## SET PROBLEM
In full and without alteration, give the listing again.

## INFORMATION SUPPLIED
----------------

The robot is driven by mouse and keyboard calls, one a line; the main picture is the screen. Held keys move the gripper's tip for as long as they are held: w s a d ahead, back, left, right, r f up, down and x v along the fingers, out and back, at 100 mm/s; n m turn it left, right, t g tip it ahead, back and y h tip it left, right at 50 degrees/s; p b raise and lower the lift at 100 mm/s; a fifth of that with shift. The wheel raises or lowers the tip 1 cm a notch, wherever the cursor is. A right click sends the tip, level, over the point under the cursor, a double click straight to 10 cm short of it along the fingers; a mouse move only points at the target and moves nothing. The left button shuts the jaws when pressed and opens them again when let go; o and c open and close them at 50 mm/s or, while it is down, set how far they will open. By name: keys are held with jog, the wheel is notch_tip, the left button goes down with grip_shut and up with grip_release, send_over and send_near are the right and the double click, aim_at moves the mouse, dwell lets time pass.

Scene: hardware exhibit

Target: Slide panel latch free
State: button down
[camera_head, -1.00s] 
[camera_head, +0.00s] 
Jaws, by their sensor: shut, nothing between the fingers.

----------------

## TASK SOLUTION
The robot is driven by mouse and keyboard calls, one a line; the main picture is the screen. Held keys move the gripper's tip for as long as they are held: w s a d ahead, back, left, right, r f up, down and x v along the fingers, out and back, at 100 mm/s; n m turn it left, right, t g tip it ahead, back and y h tip it left, right at 50 degrees/s; p b raise and lower the lift at 100 mm/s; a fifth of that with shift. The wheel raises or lowers the tip 1 cm a notch, wherever the cursor is. A right click sends the tip, level, over the point under the cursor, a double click straight to 10 cm short of it along the fingers; a mouse move only points at the target and moves nothing. The left button shuts the jaws when pressed and opens them again when let go; o and c open and close them at 50 mm/s or, while it is down, set how far they will open. By name: keys are held with jog, the wheel is notch_tip, the left button goes down with grip_shut and up with grip_release, send_over and send_near are the right and the double click, aim_at moves the mouse, dwell lets time pass.

Scene: hardware exhibit

Target: Slide panel latch free
State: button down
[camera_head, -1.00s] 
[camera_head, +0.00s] 
Jaws, by their sensor: shut, nothing between the fingers.

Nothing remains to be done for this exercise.